Fenty mengatakan, pendataan difabel tidak hanya untuk kepentingan identitas diri, namun yang lebih penting mengenai jenis kecacatan fisik yang disandangnya juga didata, sehingga nantinya bisa berguna untuk menggulirkan program dari satuan kerja perangkat daerah (SKPD) terkait.

"Tidak hanya penduduk difabel, orang jompo, maupun orang dengan cacat fisik dan mental juga didata. Nantinya bisa jadi database untuk Dinas Sosial (Dinsos), kami upayakan punya dokumen itu, karena ini bagian dari program bupati," katanya.

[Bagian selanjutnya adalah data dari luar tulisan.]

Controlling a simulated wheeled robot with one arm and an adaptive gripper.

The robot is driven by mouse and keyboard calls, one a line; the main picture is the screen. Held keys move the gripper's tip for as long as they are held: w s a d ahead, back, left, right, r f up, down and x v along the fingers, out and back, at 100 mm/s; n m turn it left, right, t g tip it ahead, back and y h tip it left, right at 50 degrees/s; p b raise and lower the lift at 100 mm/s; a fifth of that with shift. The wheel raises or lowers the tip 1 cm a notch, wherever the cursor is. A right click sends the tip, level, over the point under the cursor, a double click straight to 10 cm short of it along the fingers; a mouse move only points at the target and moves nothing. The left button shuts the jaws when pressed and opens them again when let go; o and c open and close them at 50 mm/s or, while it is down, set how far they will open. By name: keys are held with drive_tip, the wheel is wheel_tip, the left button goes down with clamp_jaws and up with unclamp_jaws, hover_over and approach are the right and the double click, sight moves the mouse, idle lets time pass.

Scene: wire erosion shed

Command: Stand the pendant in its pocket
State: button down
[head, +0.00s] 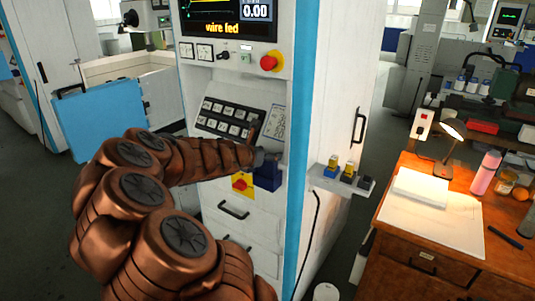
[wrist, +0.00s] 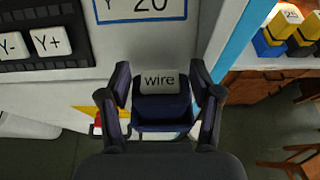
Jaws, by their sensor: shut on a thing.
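My gripper (wrist: 160,92) is closed around the dark blue pendant (wrist: 162,108), whose pale top is marked "wire". One finger lies along each side of it. In the head view my gripper (head: 268,155) is at the front right edge of the white machine cabinet, and a dark blue box shape (head: 267,177) shows just below it. A dark blue edge shows under the pendant in the wrist view. I cannot tell whether it is part of the pendant or the rim of its pocket, nor whether the pendant touches anything below.
A button panel (head: 228,118) is on the cabinet front. A red and yellow switch (head: 241,183) is left of the blue shape. A small side shelf (head: 327,183) holds several small blocks. A wooden desk (head: 395,228) with a lamp (head: 452,133) stands to the right.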

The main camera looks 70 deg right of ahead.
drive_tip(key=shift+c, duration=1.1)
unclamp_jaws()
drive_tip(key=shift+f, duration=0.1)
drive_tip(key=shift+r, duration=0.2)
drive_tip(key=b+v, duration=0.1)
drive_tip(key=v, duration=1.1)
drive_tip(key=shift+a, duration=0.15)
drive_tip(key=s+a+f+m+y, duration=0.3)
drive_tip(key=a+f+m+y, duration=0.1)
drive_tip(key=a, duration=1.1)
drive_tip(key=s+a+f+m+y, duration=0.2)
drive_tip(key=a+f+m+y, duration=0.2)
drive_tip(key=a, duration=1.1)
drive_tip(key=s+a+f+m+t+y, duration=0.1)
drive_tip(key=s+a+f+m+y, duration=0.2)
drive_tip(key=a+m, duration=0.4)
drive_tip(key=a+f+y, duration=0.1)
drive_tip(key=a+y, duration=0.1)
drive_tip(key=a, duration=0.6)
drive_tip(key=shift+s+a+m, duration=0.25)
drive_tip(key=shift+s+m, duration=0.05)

Dengan demikian, kata dia, penduduk difabel, orang jompo maupun warga cacat mental akan mempunyai Nomor Induk Kependudukan (NIK) dan KTP masing-masing, bahkan dilengaki dengan foto yang bersangkutan meskipun menampilkan apa adanya.

Menurut dia, selama ini belum dimilikinya identitas diri dari sebagian warga difabel maupun penyandang cacat mental lainnya, karena yang bersangkutan maupun keluarga menganggap masih belum memerlukan, sehingga enggan mengurus administrasi kependudukan ke dinas terkait.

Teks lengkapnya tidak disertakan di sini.